> [DATA SEGMENT]:
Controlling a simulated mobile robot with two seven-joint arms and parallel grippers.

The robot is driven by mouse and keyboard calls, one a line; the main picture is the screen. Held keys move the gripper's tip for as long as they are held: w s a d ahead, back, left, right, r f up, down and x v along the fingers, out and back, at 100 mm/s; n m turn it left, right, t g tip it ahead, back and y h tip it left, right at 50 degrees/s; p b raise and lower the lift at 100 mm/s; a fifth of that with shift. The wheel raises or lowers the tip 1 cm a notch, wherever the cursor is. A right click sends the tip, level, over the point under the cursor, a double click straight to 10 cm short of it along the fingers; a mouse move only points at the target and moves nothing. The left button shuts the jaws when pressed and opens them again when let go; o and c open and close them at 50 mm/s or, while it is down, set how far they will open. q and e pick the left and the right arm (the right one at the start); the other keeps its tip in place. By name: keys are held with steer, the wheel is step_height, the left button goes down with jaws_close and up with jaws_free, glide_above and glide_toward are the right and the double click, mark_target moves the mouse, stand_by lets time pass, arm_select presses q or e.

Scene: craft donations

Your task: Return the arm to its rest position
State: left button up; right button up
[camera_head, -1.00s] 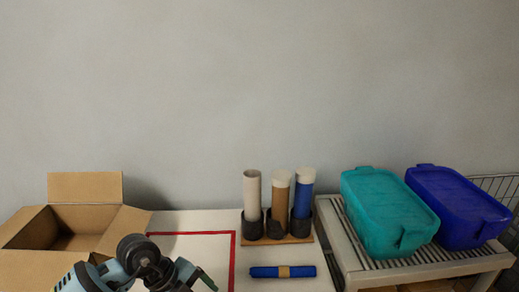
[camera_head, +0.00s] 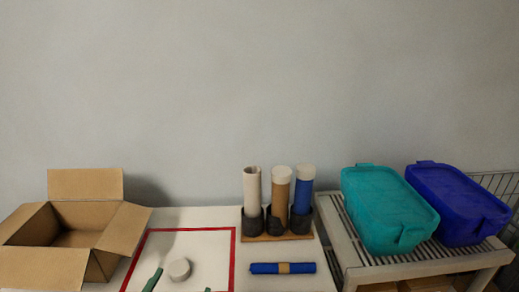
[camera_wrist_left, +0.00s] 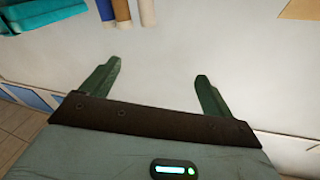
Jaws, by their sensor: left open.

> [THE TASK]: Retype the whole listing exactly and leave the pictures out.

> [EXPECTED ANSWER]:
Controlling a simulated mobile robot with two seven-joint arms and parallel grippers.

The robot is driven by mouse and keyboard calls, one a line; the main picture is the screen. Held keys move the gripper's tip for as long as they are held: w s a d ahead, back, left, right, r f up, down and x v along the fingers, out and back, at 100 mm/s; n m turn it left, right, t g tip it ahead, back and y h tip it left, right at 50 degrees/s; p b raise and lower the lift at 100 mm/s; a fifth of that with shift. The wheel raises or lowers the tip 1 cm a notch, wherever the cursor is. A right click sends the tip, level, over the point under the cursor, a double click straight to 10 cm short of it along the fingers; a mouse move only points at the target and moves nothing. The left button shuts the jaws when pressed and opens them again when let go; o and c open and close them at 50 mm/s or, while it is down, set how far they will open. q and e pick the left and the right arm (the right one at the start); the other keeps its tip in place. By name: keys are held with steer, the wheel is step_height, the left button goes down with jaws_close and up with jaws_free, glide_above and glide_toward are the right and the double click, mark_target moves the mouse, stand_by lets time pass, arm_select presses q or e.

Scene: craft donations

Your task: Return the arm to its rest position
State: left button up; right button up
[camera_head, -1.00s] 
[camera_head, +0.00s] 
[camera_wrist_left, +0.00s] 
Jaws, by their sensor: left open.

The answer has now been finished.